Several months went by where nothing happened, and we made our second mistake: we didn't order our bank statements, or copies of the fronts and backs of our checks. When the court date rolled around last week, we didn't have the information we needed to prove that we were current on our rent; we had every impression we were being evicted for the reasons in the letters we had received. Who could evict us for messiness and not having another place to put us, and after our complaint to boot? We were confident. We had a pro bono lawyer, Jane Evans, who was confident as well. There would be no losing this case, and our counter-suit would put our kid through college.

It was not until we held a pow wow with our lawyer outside the courtroom, and reviewed the statements my fiancee printed from her online banking webpage, that we discovered our third, and biggest mistake: every rent check we'd written since the eviction notice was sent was written out to the wrong complex, cashed by our complex, and then denied in their accounting ledgers. Did we have the backs of the checks to prove it with their stamps? No.
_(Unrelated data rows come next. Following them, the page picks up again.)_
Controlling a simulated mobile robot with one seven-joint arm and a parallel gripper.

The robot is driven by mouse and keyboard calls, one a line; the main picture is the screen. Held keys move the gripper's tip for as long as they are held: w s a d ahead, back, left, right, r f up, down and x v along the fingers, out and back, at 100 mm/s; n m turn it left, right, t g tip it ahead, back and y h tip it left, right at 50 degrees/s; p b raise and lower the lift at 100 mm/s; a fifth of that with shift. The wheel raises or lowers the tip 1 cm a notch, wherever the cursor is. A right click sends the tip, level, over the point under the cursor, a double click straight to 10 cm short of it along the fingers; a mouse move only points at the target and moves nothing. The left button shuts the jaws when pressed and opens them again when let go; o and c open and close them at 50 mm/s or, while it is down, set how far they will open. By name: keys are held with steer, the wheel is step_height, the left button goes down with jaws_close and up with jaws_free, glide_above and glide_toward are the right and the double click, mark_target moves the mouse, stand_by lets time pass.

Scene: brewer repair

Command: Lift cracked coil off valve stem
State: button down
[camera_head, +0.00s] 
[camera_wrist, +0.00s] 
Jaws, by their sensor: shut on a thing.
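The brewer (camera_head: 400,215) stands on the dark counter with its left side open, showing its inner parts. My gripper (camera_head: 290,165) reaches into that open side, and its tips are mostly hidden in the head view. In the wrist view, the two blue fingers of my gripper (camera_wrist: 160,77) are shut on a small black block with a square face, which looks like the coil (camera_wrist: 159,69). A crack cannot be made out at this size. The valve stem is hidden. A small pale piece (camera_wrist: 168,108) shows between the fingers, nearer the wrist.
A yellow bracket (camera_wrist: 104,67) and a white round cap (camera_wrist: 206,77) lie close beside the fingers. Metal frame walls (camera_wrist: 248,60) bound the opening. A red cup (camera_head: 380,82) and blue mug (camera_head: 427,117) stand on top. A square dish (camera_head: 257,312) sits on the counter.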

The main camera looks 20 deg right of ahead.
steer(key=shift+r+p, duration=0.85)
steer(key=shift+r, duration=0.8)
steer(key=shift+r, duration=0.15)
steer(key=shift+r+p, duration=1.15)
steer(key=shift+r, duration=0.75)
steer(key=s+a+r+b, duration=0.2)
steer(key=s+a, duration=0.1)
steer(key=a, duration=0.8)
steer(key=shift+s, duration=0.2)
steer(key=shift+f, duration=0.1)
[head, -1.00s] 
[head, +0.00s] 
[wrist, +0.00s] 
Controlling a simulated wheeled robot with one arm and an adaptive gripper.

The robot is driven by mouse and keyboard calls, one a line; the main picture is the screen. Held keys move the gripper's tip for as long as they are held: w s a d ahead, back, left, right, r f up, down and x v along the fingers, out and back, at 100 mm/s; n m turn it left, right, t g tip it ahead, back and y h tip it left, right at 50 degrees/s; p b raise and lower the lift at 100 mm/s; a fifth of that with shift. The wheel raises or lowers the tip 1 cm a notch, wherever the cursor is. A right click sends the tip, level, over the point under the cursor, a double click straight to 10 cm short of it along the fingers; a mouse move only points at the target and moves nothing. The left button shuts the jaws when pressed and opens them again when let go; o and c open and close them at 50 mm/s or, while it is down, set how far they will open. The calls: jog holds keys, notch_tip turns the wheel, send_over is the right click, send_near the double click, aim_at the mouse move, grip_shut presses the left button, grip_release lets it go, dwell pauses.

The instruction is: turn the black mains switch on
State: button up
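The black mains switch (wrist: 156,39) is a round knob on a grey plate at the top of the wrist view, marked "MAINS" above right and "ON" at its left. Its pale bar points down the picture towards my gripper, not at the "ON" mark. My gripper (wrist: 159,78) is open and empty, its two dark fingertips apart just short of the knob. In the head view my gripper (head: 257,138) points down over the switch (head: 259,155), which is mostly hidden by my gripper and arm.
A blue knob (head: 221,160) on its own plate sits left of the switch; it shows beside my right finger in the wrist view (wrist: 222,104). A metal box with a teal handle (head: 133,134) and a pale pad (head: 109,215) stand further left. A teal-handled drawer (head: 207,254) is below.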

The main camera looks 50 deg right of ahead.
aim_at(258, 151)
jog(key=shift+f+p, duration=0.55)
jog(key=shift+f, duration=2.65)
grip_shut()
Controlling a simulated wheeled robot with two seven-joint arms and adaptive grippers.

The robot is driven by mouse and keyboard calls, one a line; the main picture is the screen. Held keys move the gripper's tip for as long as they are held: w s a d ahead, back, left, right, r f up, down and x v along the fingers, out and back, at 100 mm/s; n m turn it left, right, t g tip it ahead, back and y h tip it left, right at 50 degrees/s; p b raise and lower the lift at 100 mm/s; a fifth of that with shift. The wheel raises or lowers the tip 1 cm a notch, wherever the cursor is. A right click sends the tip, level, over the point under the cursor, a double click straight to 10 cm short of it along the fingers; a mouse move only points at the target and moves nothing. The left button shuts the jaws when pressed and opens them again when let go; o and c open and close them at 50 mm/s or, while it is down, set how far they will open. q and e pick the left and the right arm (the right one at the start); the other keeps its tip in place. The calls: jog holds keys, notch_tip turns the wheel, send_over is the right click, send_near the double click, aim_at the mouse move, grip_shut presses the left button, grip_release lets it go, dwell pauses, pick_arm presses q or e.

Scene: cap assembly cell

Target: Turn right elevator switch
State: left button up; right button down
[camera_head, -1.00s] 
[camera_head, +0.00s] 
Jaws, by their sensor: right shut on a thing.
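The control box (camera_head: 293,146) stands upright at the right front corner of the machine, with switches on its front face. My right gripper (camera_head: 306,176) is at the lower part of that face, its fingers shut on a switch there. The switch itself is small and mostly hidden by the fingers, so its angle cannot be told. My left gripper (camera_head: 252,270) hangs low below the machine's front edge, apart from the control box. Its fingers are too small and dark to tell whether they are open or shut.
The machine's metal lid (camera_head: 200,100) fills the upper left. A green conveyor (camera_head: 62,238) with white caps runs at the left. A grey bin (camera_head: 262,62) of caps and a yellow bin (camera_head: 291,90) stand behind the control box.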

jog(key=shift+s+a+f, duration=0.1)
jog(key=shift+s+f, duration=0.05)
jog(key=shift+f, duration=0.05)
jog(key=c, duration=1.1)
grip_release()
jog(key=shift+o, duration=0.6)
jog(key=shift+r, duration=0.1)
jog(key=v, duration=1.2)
The case was disastrous. Sandy Masters sat at the witness stand and told every lie that her high-paid lawyer prompted her to tell, while we told nothing but the truth that destroyed us, and even our own lawyer was sighing and shaking her head by the end. The ruling by the judge was in the favor of the apartment complex, and the only comfort Jane Evans offered my fiancee as she cried in the empty courtroom afterwards was this frighteningly true statement: "justice is not found in a courtroom."